The Samsung Galaxy Tab may be reaching milestone after milestone in terms of sales (whether those are to actual end-users or just to ‘channels’, a.k.a. retailers and carriers, is, of course, another story), but it looks like numbers aren’t as good when it comes to the return rates that the Android Froyo-powered tablet is seeing.
According to the New York Post, one Wall Street firm found that about 15% of the Tabs sold are being returned. That rate is significantly higher than the 2% that Apple’s iPad has seen. The 15% rate covers sales from the tablet’s debut in November through January 16.
The cause for all of this seems to be Samsung’s choice of operating system version. Rushing to get the Tab out before any of its major competitors introduced their Android-powered tablets, Samsung had to use Android 2.2 Froyo on the device, since that was the latest version of the OS at the time.
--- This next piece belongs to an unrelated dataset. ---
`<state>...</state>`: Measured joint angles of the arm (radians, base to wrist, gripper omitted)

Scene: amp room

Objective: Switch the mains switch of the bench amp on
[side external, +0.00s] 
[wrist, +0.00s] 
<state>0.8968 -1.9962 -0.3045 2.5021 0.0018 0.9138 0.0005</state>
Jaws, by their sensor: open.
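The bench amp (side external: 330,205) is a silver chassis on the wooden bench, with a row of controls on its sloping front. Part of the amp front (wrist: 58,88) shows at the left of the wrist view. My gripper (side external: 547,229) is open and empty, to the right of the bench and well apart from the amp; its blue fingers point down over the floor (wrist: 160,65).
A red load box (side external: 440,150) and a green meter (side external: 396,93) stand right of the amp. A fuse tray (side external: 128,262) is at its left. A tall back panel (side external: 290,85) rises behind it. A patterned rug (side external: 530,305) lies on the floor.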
However, Google has said repeatedly that Froyo is not meant or optimized for use on tablets. Android 3.0 Honeycomb is, of course, but that will make its debut on the Motorola Xoom later this month, many months after Samsung wanted to ship its first Android-powered tablet.
So the user experience on the Tab seems to be worse than people buying it expect it to be, and subsequently they return the device. This situation will be short-lived, since an onslaught of Honeycomb-running tablets is expected in the next few months, and there the UX will be a lot better, and, hopefully, return rates will be a lot lower. We’ll see.